In the Future of Voice AI series of interviews, I ask three questions to my guests:

- What problems do you currently see in Enterprise Voice AI?
- How does your company solve these problems?
- What solutions do you envision in the next 5 years?

This episode’s guest is David Yang, Co-Founder Newo.ai.

David Yang, Ph.D., is a Silicon Valley–based serial entrepreneur and co-founder of Newo.ai. He previously founded ABBYY, a global leader in AI and content intelligence whose technologies serve over 50 million users and thousands of enterprises in 200 countries. Over his career, Dr. Yang has launched more than a dozen companies, contributed to major advances in AI and workplace technology, and has been recognized by the World Economic Forum as one of the top 100 World Technology Pioneers.

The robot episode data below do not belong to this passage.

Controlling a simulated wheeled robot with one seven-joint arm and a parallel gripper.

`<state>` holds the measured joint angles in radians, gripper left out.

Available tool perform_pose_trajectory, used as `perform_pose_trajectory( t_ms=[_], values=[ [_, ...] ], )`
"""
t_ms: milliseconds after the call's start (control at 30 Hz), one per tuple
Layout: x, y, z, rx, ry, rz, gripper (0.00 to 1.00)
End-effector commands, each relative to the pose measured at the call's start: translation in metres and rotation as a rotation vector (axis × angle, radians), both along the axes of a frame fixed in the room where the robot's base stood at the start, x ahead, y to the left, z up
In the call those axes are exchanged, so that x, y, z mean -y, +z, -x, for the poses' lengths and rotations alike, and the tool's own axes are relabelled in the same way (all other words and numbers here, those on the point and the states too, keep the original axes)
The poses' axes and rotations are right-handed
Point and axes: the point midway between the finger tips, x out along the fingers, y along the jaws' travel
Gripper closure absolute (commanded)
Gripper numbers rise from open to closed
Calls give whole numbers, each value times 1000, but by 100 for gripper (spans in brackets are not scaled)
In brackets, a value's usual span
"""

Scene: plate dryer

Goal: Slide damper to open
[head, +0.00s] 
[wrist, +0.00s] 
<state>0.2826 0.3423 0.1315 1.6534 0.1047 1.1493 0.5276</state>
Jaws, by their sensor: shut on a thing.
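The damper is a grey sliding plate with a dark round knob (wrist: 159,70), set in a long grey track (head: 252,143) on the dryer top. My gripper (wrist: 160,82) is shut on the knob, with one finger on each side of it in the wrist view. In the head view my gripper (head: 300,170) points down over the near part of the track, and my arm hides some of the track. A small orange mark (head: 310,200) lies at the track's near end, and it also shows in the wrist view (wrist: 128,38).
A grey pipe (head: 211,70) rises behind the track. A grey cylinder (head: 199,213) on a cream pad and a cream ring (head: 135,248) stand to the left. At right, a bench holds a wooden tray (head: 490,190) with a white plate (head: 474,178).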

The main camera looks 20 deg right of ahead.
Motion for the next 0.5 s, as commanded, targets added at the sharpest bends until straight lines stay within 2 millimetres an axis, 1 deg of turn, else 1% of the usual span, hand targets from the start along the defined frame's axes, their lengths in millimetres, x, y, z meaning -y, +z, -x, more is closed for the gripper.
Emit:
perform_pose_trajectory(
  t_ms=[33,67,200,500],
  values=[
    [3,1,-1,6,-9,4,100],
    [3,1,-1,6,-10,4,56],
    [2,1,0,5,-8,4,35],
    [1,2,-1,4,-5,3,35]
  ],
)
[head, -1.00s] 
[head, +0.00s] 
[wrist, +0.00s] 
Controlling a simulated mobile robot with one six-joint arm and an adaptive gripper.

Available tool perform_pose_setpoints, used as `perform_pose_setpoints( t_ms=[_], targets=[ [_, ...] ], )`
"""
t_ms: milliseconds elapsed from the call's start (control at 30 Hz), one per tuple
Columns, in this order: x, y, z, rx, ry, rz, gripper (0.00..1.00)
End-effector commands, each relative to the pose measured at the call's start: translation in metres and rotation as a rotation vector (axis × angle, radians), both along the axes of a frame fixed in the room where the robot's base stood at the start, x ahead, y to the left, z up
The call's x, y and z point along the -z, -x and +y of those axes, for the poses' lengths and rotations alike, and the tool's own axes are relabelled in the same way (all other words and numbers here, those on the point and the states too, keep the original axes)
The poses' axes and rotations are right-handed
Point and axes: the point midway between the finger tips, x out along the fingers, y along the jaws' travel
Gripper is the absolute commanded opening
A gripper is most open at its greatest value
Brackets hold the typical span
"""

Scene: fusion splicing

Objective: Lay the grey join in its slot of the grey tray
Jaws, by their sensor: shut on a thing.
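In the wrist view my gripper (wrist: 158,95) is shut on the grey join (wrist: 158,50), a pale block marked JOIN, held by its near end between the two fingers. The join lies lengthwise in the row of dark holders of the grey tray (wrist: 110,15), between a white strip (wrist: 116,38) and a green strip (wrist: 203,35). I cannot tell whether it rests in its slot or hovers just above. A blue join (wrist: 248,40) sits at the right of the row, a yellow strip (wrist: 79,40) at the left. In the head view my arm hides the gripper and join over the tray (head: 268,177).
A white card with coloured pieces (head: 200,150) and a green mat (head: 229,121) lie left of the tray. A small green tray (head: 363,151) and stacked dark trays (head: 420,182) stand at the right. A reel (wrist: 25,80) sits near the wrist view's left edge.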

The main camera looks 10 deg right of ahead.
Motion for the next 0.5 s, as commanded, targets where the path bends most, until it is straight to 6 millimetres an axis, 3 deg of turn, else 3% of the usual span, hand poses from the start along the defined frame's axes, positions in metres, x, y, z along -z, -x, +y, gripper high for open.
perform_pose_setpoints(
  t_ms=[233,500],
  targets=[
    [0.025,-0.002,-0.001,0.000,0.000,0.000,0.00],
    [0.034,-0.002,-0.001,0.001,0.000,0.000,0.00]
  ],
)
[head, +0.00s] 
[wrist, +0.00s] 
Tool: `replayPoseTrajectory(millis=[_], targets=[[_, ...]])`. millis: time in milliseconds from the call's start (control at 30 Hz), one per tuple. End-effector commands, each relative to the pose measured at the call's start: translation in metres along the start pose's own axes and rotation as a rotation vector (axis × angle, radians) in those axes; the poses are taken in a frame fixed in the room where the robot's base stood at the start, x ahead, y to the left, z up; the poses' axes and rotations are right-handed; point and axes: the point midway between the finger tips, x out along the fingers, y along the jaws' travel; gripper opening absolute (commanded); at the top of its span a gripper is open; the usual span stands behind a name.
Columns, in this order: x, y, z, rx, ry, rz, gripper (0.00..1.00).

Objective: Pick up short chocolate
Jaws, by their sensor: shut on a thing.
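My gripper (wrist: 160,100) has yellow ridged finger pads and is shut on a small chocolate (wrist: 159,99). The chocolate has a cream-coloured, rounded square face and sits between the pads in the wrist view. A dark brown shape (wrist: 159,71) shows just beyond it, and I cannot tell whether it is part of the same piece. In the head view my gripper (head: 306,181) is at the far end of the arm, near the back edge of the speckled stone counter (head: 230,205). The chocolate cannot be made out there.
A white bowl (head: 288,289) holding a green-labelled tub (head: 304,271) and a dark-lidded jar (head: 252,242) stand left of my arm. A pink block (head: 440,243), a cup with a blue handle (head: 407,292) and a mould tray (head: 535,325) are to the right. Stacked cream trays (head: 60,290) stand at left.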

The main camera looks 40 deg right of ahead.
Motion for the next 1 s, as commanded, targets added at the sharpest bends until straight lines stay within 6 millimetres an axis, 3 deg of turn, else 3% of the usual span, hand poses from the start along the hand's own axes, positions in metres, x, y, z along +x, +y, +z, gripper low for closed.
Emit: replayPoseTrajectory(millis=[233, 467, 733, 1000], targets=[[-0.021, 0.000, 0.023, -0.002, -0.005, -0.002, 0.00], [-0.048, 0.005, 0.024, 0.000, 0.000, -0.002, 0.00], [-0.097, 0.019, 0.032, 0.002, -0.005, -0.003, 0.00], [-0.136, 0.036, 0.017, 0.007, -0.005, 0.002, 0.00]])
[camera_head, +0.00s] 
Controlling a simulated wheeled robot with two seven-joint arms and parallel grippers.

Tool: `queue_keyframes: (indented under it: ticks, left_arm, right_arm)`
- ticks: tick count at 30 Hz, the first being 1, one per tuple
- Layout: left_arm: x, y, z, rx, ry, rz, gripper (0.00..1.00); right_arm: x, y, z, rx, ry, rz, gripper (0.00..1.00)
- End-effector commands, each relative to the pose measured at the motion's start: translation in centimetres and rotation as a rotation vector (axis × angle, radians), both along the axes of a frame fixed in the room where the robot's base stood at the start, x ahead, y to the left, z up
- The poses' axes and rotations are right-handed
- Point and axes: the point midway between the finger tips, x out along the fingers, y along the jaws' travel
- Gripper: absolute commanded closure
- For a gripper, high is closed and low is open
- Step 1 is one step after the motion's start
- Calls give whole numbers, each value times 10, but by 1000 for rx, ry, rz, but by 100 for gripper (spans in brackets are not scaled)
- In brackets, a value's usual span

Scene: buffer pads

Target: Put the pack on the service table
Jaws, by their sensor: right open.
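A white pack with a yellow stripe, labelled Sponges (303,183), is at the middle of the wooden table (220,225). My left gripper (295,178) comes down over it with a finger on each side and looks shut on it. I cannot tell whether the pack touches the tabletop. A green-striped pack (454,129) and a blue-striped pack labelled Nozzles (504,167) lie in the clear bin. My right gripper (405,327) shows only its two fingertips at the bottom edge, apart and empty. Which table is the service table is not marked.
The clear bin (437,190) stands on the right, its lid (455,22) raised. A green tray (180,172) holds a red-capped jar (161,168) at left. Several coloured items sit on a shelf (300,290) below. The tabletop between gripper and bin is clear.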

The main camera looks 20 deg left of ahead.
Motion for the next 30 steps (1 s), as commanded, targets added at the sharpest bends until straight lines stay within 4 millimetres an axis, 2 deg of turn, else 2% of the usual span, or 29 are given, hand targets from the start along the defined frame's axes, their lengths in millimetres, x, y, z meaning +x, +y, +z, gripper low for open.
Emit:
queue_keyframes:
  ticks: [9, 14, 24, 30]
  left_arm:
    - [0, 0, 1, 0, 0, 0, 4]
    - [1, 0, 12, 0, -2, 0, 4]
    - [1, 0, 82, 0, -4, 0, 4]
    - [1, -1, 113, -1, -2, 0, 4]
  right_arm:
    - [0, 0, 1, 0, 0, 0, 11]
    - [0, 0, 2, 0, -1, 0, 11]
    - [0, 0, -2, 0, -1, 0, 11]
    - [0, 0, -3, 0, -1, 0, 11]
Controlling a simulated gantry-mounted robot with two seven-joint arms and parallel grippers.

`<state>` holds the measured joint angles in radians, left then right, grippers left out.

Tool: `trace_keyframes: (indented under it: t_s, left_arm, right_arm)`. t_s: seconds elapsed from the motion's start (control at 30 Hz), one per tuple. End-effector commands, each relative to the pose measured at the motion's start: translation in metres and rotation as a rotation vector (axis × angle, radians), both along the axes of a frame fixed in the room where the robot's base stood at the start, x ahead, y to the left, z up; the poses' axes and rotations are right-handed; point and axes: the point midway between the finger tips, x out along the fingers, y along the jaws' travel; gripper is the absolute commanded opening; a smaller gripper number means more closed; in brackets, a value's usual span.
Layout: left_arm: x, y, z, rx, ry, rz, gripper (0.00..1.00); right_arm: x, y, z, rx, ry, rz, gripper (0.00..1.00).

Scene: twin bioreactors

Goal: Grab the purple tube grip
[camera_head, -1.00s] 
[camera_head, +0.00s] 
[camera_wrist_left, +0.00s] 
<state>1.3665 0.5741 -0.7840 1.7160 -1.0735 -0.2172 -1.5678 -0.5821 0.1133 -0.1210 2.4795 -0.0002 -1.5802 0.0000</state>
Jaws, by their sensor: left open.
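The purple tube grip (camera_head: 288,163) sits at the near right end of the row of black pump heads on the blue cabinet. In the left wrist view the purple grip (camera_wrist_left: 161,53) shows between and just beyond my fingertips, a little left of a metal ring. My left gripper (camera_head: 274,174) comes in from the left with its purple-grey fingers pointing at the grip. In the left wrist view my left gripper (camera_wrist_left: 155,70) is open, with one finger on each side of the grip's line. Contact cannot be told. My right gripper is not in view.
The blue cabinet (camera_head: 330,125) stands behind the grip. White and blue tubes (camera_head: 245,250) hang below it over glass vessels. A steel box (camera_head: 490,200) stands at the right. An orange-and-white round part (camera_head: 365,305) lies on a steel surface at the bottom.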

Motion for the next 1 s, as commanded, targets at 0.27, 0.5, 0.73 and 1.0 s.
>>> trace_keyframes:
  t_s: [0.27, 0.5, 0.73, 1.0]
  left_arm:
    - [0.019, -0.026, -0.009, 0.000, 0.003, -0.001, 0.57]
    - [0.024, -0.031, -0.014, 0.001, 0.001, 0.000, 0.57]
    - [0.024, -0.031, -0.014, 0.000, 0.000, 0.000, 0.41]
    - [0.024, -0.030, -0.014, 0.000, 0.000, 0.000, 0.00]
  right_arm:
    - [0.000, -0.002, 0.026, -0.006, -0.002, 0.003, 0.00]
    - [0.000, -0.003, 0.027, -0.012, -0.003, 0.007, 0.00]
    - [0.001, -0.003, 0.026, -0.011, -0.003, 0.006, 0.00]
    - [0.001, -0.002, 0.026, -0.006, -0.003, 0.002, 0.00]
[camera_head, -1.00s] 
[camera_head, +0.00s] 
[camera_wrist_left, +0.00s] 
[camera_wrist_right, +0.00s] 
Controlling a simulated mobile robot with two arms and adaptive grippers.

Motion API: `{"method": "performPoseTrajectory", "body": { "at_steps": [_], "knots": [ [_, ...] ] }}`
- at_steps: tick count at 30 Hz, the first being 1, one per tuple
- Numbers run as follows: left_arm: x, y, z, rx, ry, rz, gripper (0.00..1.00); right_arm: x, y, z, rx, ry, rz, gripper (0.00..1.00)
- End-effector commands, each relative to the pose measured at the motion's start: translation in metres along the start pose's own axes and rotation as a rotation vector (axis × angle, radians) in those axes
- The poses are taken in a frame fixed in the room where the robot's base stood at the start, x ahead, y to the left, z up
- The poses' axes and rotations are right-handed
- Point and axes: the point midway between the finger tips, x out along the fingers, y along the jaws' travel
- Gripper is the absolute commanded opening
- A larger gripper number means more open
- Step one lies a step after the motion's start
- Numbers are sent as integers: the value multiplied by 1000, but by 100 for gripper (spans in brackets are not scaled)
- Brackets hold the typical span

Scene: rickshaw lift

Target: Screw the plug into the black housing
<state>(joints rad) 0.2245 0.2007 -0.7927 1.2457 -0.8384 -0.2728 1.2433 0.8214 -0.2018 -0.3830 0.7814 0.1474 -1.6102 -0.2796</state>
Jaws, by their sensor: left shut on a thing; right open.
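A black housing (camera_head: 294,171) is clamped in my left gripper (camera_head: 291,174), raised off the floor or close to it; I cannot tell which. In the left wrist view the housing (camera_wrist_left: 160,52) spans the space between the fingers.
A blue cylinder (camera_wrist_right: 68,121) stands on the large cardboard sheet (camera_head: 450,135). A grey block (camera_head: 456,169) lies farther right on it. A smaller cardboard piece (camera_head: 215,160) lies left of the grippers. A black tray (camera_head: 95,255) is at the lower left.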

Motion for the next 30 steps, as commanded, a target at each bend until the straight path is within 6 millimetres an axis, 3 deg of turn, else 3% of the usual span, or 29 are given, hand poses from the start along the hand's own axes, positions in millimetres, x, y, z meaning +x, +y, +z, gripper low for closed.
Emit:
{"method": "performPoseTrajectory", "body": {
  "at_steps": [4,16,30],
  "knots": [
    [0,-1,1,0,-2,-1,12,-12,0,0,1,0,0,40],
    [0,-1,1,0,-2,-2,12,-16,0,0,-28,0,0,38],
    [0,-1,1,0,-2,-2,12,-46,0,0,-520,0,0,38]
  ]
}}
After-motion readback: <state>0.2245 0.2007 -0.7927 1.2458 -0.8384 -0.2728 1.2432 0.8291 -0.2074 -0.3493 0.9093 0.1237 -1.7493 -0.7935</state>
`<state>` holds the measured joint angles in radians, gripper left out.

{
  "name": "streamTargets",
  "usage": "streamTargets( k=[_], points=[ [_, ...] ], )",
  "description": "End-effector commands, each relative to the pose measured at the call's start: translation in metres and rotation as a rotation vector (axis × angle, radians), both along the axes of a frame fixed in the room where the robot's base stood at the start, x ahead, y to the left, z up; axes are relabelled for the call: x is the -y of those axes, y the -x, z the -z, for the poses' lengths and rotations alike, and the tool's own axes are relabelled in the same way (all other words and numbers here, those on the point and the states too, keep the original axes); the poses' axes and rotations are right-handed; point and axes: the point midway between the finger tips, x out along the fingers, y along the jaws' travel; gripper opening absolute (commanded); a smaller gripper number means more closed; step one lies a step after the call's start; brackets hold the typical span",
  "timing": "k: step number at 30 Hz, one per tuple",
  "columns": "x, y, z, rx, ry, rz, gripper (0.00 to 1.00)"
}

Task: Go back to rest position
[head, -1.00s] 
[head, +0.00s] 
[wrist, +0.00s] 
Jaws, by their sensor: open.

Newo.ai is a San Francisco–based AI technology company building human-like AI Agents that transform how businesses operate. Founded by AI entrepreneurs David Yang, Ph.D., and Luba Ovtsinnikova, the team brings a track record of launching more than 10 successful companies whose products are used by over 50 million people in 200 countries. Newo.ai’s mission is to unleash the superpowers of small and medium businesses by giving every entrepreneur an AI teammate that never sleeps, never gets tired, and helps turn the impossible into the inevitable.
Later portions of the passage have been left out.